Le mur de visualisation des Bibliothèques: pour transformer la recherche et l’enseignement
- UdeMNouvelles
Le 25 septembre 2024
- Juliette Tirard-Collet
Le mur de visualisation de la Bibliothèque des sciences du campus MIL est maintenant accessible à la communauté universitaire.
Le mur de visualisation de la Bibliothèque des sciences du campus MIL de l’Université de Montréal est maintenant accessible à la communauté de l’UdeM et prêt à accueillir les projets. Composé de 27 écrans à haute définition qui forment une surface d'affichage tactile de plus de neuf mètres de largeur et deux mètres de hauteur, le mur offre une expérience immersive complétée par un système sonore performant. Un ordinateur et une suite logicielle permettent le contrôle des écrans et la salle peut accueillir jusqu’à 30 personnes.
Une technologie de pointe pour la communauté de l’UdeM
Alain Borsi, directeur de la Bibliothèque des sciences, explique: «L’ensemble de la communauté de l’UdeM est invitée à venir profiter de cette installation, car c’est une technologie qui s’adapte à toutes les disciplines et à toutes sortes de projets. Nous offrons un service d’accompagnement pour son utilisation, qu’il s’agisse d’un projet de recherche, d’une idée pour un cours ou d’un travail de session.

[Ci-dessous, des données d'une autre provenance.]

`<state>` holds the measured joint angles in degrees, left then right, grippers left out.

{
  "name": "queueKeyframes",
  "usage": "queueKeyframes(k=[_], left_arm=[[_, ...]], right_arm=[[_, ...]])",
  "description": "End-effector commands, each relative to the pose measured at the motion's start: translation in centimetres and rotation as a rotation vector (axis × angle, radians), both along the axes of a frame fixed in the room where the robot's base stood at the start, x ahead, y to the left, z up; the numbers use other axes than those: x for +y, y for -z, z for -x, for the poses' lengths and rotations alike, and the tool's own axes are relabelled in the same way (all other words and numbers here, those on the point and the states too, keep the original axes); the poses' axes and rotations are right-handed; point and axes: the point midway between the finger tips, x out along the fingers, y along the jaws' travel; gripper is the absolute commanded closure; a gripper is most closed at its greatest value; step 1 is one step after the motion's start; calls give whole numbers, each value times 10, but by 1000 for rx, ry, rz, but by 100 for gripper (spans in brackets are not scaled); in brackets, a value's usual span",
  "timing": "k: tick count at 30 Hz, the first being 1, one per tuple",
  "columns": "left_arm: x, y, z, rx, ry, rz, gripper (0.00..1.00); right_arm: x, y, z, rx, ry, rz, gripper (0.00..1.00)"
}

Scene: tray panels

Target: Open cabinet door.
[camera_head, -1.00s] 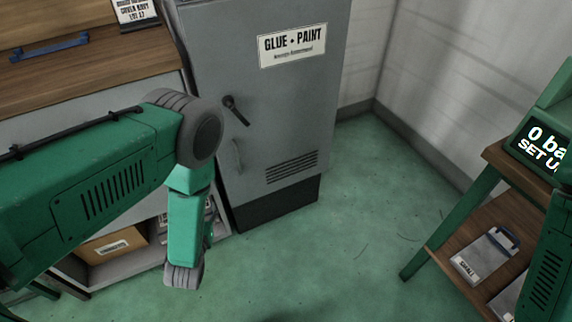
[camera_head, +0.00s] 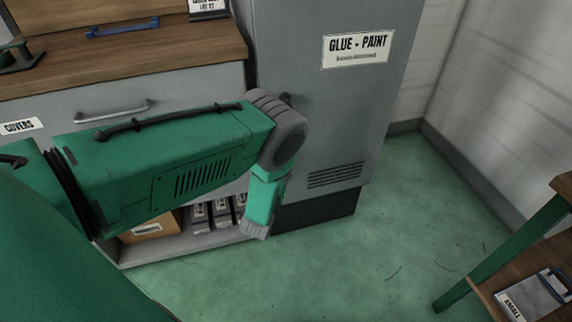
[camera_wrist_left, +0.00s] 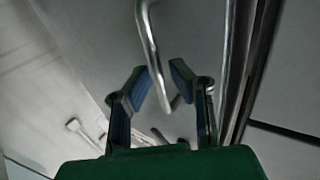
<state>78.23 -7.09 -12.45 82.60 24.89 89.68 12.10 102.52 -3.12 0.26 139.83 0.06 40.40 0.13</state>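The grey cabinet with the "GLUE + PAINT" label has its door (camera_head: 335,125) shut in the head view. My left arm covers the door's handle and most of its dark latch (camera_head: 285,98). In the left wrist view the curved metal handle (camera_wrist_left: 150,45) reaches down between the two fingers of my left gripper (camera_wrist_left: 158,78). The fingers are open, one on each side of the bar, with gaps showing; I cannot tell whether either touches it. The gripper itself is hidden in the head view. My right gripper is not in view.
A wooden-topped drawer unit (camera_head: 130,55) stands left of the cabinet, with boxes on its lower shelf. A green-legged table (camera_head: 505,250) stands at the lower right. The green floor (camera_head: 400,230) between is clear. A white wall (camera_head: 500,100) is behind.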

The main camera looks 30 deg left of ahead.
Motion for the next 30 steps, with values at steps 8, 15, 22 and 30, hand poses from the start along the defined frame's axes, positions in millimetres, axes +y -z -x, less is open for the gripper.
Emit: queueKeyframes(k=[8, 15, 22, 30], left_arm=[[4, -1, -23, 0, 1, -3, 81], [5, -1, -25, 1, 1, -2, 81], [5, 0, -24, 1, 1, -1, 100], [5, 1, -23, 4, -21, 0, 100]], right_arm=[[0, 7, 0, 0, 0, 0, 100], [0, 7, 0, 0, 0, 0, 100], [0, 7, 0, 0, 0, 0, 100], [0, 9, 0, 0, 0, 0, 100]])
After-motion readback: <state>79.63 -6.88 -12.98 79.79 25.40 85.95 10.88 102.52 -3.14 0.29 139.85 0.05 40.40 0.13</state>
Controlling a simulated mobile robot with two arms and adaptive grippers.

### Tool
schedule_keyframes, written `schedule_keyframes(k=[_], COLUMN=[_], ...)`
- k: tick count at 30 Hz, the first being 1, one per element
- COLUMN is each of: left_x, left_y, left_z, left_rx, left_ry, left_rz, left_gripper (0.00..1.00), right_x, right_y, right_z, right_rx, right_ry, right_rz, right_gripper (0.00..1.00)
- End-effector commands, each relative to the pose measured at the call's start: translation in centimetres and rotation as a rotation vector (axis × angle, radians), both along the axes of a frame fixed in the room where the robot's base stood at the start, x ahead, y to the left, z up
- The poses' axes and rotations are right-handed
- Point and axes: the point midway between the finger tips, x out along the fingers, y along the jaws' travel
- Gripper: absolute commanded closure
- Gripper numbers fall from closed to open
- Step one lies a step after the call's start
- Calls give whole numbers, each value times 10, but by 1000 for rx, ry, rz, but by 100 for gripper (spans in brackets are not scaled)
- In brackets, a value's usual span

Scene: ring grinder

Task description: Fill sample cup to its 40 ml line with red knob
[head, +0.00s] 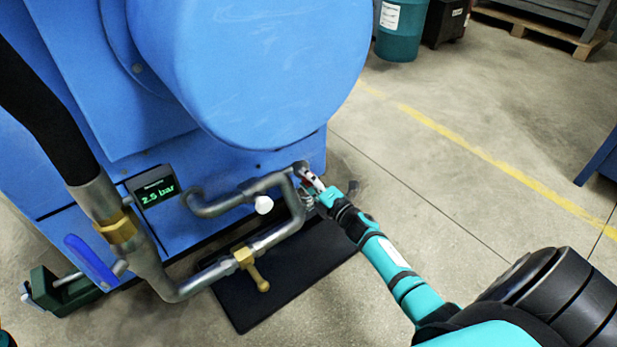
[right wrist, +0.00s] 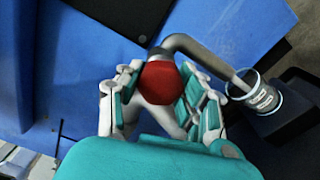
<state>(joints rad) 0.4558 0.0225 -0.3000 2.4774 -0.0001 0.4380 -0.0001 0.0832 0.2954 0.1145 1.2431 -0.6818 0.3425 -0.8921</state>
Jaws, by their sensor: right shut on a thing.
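The red knob (right wrist: 160,82) sits between the fingers of my right gripper (right wrist: 157,92) in the right wrist view, and the gripper is shut on it. In the head view my right gripper (head: 314,188) is at the far end of the grey pipework, where it mostly hides the knob.
A large blue machine (head: 255,75) stands behind the pipes. A display (head: 154,191) reads 2.5 bar. A black mat (head: 265,300) lies below.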

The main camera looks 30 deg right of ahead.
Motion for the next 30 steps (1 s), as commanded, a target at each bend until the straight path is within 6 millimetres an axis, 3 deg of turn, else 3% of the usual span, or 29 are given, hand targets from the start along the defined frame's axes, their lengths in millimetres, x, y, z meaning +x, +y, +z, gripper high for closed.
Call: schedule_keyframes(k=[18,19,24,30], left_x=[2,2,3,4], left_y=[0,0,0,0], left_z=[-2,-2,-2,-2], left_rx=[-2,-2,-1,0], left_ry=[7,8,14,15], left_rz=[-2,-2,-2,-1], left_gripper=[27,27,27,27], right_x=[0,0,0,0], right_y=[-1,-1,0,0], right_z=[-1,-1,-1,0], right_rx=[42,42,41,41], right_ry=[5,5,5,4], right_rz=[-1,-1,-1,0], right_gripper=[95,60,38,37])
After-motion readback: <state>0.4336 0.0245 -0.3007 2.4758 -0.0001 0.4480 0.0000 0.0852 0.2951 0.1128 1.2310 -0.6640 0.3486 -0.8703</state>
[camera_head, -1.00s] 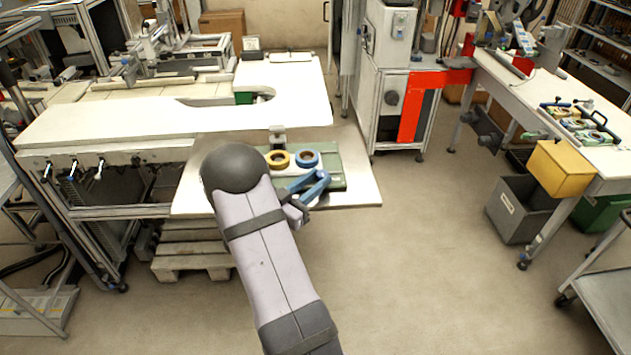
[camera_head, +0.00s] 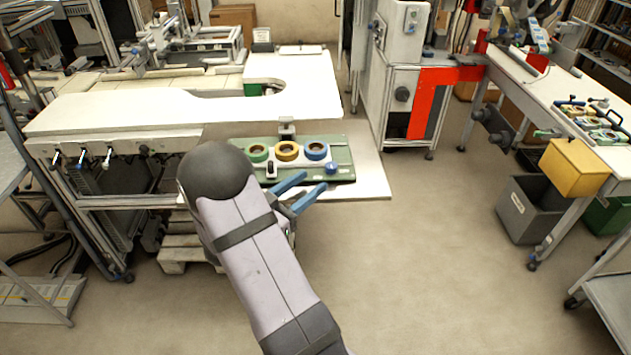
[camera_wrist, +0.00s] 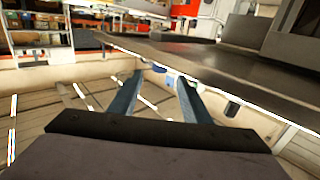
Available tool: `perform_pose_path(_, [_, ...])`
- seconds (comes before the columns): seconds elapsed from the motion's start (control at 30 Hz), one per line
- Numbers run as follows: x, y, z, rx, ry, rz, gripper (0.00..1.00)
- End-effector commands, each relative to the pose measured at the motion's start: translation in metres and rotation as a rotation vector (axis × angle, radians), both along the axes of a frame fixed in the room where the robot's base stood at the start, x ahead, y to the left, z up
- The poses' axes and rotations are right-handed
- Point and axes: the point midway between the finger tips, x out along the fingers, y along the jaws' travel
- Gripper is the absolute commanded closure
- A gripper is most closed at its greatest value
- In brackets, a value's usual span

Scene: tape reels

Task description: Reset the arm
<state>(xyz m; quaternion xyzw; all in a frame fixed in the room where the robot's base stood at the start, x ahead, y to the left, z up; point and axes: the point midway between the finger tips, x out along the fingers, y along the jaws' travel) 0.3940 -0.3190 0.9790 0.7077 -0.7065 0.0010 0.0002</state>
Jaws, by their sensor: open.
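My gripper (camera_head: 306,192) has blue fingers that stand apart with nothing between them. In the wrist view my gripper (camera_wrist: 158,88) is open beside a dark table edge. A green reel (camera_head: 258,153), a yellow reel (camera_head: 287,151) and a blue reel (camera_head: 316,151) lie in a row on the board. My arm hides part of the board's left side.
A machine with a red panel (camera_head: 424,105) stands behind to the right. A yellow bin (camera_head: 572,168) hangs at the right bench. The floor in front is clear.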

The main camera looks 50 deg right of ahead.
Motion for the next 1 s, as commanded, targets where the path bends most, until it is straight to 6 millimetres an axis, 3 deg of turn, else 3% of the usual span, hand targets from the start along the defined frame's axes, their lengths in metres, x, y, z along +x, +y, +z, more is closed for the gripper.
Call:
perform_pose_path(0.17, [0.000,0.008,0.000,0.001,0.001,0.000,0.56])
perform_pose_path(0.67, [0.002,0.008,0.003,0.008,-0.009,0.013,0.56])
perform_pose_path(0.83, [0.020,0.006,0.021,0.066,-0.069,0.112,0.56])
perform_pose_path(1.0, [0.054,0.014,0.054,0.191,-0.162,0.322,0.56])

Le mur est situé au Complexe des sciences, mais toutes les facultés sont les bienvenues!»
Les applications du mur sont nombreuses, comme le mentionne Benjamin Constantineau, chef de la Bibliothèque: «On pourrait penser à la projection de modélisations, par exemple d’une cellule, d’une fleur ou d’un réseau neuronal, qui permettrait d’explorer le sujet de manière interactive soit dans le contexte d’un cours, soit pour un projet de recherche. Il est également possible de connecter plusieurs ordinateurs pour se partager l’interface – on peut donc comparer en temps réel différentes projections épidémiologiques ou des modèles climatiques. Le projet réalisé avec le professeur Château-Dutier était aussi une belle illustration de l’utilisation faite de notre laboratoire de visualisation pour explorer les images à haute résolution.»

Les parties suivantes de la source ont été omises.